Picchetti afirma que a próxima divulgação do Indicador Coincidente Composto da Economia Brasileira (ICCE) e do Indicador Antecedente Composto da Economia Brasileira (IACE), que acontece na semana que vem, no dia 18, deverá refletir esse mesmo choque de realidade observado nos Barômetros Globais. “No nosso caso, a esses problemas todos se somam a questão do fim dos estímulos e a falta de liberdade de política econômica para se continuar com esses estímulos”, afirma. Ainda que Executivo e Legislativo discutam uma nova rodada de auxílio emergencial, o pesquisador do IBRE ressalta que hoje há consciência dos limites para se avançar em medidas fiscais sem deteriorar as expectativas em relação à trajetória da dívida pública. “Do lado da política fiscal, qualquer estímulo que se pense em repetir, seja de transferência direta como o auxílio, sejam subsídios como postergar impostos, tem custo altíssimo, porque no ano passado elevamos a dívida pública em um patamar que já coloca sua sustentabilidade em questão.”

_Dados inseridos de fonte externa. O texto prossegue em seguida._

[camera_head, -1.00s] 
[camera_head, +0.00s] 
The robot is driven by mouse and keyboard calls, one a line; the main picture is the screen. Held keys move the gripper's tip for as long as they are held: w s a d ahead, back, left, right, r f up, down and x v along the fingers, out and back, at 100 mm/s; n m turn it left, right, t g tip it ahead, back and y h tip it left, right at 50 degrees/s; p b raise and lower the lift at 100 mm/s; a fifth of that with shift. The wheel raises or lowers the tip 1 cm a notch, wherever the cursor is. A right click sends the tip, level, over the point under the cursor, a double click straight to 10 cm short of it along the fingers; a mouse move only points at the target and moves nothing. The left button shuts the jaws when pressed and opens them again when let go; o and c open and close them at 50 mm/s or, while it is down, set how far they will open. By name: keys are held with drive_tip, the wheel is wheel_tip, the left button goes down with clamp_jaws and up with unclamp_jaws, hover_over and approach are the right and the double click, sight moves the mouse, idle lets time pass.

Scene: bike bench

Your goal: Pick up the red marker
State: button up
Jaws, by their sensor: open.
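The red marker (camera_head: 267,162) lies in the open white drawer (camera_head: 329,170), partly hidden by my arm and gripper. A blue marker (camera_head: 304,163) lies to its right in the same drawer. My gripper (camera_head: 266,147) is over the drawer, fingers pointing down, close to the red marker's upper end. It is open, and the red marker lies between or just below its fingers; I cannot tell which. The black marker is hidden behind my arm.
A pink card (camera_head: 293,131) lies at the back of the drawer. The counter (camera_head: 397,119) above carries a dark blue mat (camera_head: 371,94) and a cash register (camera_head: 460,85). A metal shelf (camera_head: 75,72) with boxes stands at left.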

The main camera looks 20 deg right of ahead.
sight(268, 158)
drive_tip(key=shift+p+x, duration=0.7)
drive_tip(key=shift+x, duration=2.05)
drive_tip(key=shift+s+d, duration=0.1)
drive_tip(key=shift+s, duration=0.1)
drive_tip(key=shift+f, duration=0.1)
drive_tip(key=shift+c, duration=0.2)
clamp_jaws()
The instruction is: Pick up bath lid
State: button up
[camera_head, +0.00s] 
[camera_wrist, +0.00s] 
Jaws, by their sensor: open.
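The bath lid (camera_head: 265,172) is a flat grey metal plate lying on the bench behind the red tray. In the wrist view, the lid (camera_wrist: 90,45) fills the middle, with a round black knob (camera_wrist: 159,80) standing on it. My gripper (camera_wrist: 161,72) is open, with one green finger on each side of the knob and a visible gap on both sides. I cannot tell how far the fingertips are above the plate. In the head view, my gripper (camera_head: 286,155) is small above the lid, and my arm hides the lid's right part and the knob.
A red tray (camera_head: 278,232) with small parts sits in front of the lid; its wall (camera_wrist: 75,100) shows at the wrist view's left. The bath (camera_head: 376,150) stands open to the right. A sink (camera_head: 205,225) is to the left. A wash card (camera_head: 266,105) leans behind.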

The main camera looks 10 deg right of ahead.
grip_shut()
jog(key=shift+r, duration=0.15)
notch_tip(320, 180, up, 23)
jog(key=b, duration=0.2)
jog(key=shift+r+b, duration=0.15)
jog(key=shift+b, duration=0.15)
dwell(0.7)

No campo monetário, Picchetti afirma que tampouco há perspectivas auspiciosas. “As mensagens que o Banco Central enviou nas últimas comunicações foram justamente no sentido de que não há mais muito espaço para se manter a taxa de juros baixa do jeito que está”, diz. Ele ressalta que a desaceleração do IPCA em janeiro não significou um sinal de alívio, devido ao alto peso do preço da energia elétrica nesse resultado, indicando que não se trata de uma tendência disseminada, e pela manutenção das pressões de preços no atacado. “No setor de alimentos os preços também continuam em alta, apesar de menos acentuada que em dezembro, e esse grupo de fatores contamina de forma negativa as perspectivas para o ano”, diz, ressaltando, entretanto, que o país registra um nível de inflação relativamente confortável, que ainda permite acomodar choques de oferta futuros. “De qualquer forma, não sobrou nada em termos de política econômica convencional para se imaginar algum estimulo para fazer a gente crescer mais rápido neste ano”, afirma. Picchetti também lembra que essa piora da economia no início do ano já estava em grande medida precificada, com parte dos analistas prevendo PIB negativo no primeiro trimestre. No FGV IBRE, a estimativa registrada no Boletim Macro de janeiro é de retração no primeiro semestre, com a retomada da economia acontecendo a partir da segunda metade do ano. “Talvez agora tenha aumentado a convicção e o número de pessoas que acreditam nessa hipótese realista”, afirma o pesquisador.